Objective: Where a line holds "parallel", copy it.

Task inputs:
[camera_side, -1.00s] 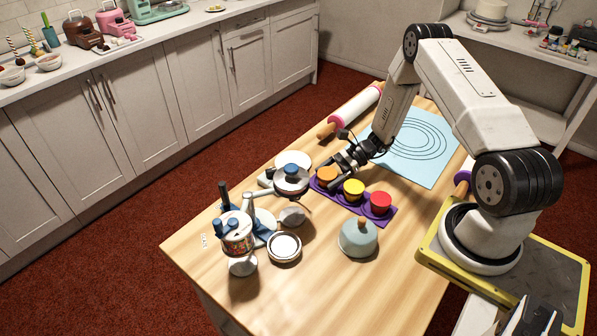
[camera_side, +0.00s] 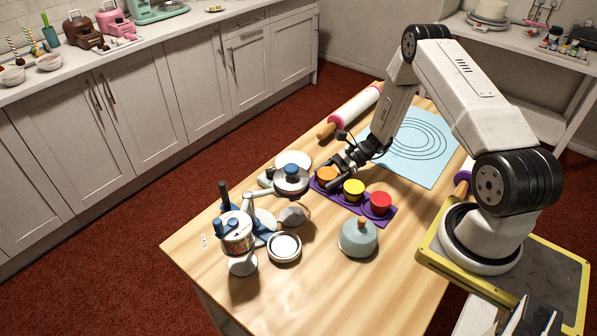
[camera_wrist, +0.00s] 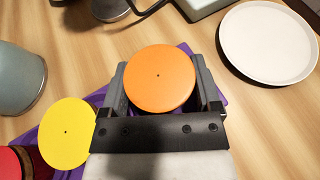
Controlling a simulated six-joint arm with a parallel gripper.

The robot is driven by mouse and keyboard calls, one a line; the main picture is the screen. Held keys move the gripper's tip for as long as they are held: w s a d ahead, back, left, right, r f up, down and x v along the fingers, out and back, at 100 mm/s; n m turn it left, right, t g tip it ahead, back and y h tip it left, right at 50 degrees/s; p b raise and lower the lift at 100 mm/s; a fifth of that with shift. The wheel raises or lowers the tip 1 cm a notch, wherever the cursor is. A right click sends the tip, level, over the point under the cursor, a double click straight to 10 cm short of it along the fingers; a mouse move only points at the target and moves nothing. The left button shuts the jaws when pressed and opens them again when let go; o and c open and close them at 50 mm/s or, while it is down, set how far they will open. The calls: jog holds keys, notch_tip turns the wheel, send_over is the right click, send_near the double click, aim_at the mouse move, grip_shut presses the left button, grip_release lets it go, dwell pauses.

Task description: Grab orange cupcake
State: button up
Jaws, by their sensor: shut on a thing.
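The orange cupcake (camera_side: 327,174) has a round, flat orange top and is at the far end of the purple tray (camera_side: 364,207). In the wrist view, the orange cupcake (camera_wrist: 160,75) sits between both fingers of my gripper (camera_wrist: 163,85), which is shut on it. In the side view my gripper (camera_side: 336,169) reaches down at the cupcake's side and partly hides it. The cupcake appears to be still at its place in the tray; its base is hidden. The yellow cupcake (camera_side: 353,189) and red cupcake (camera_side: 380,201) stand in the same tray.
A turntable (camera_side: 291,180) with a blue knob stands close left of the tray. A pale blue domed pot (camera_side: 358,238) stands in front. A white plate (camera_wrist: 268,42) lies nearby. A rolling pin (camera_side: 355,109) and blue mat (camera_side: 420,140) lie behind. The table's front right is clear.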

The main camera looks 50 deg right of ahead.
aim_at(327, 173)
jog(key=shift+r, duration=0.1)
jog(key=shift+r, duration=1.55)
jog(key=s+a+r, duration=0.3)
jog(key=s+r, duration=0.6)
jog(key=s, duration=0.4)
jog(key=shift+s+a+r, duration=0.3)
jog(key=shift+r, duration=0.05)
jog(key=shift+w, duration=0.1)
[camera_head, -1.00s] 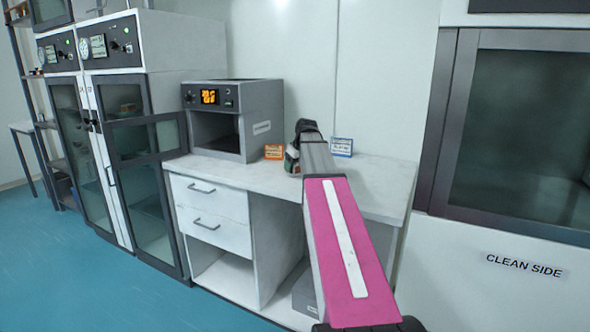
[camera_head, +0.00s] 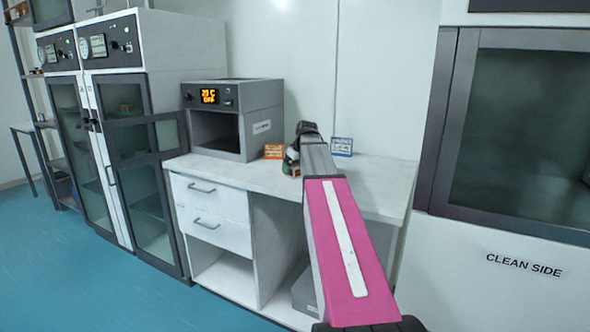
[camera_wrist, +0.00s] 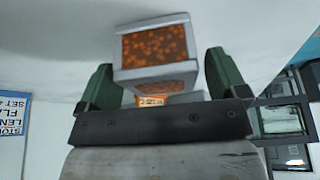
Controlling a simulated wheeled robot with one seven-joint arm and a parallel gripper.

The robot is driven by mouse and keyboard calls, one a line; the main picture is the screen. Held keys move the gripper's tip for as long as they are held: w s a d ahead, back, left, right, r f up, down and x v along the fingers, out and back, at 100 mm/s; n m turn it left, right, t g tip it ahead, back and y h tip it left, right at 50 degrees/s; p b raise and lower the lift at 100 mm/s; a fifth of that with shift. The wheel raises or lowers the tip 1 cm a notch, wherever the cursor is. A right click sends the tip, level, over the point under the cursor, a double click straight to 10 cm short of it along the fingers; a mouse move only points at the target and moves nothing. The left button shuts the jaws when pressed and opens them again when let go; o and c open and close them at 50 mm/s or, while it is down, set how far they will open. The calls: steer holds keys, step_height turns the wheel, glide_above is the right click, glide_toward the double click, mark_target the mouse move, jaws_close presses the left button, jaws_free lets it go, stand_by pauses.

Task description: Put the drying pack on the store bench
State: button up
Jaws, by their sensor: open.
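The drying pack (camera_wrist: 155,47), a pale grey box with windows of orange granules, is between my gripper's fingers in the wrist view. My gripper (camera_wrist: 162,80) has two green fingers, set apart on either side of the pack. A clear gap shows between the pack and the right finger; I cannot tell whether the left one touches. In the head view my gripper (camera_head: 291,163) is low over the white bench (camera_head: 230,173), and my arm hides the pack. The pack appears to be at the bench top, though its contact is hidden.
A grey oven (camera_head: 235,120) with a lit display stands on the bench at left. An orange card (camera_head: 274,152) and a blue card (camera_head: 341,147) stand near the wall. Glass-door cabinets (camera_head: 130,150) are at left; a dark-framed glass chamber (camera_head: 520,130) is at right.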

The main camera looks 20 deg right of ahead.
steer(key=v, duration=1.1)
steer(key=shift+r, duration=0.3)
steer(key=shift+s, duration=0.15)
...
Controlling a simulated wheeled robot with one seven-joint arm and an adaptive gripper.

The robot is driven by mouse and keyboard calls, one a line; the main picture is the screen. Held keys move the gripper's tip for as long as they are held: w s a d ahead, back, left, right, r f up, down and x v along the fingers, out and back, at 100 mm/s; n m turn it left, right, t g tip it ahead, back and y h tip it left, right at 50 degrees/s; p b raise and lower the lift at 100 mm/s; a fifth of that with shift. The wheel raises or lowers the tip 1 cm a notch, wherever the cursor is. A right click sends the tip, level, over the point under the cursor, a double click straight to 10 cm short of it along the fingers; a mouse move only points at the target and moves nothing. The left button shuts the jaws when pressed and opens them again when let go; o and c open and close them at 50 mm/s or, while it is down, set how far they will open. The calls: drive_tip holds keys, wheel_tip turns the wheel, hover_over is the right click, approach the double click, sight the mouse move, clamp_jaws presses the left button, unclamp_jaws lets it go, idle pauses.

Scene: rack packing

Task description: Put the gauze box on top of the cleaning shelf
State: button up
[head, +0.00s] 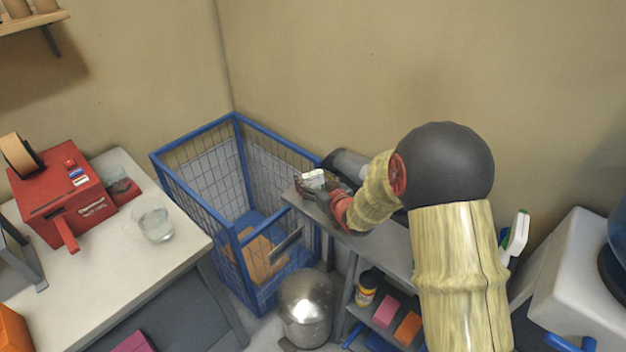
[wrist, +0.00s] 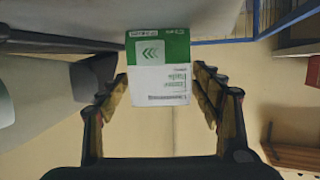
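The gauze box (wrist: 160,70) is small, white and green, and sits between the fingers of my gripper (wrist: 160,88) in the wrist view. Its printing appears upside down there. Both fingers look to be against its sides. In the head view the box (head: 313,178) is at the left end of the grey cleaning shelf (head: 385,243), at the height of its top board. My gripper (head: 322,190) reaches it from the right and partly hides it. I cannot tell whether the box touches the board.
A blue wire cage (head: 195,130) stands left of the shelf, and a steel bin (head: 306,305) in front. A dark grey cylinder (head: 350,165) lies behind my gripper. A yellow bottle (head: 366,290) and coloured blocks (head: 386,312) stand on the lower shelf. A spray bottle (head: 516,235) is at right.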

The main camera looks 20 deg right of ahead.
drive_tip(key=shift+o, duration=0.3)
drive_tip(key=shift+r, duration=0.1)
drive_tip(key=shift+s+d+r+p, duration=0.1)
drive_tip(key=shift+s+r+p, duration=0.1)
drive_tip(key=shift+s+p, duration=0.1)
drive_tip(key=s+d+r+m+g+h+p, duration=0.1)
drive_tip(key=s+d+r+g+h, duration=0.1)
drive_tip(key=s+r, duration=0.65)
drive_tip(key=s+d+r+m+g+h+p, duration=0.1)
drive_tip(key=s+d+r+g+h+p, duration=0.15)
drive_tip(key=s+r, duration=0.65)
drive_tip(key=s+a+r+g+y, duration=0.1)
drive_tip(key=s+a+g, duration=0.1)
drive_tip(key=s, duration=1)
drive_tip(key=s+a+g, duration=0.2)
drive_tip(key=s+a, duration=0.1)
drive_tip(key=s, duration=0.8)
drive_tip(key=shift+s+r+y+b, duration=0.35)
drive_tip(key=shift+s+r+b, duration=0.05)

Solution:
Controlling a simulated six-joint arm with a parallel gripper.
Controlling a simulated wheeled robot with one seven-joint arm and a parallel gripper.

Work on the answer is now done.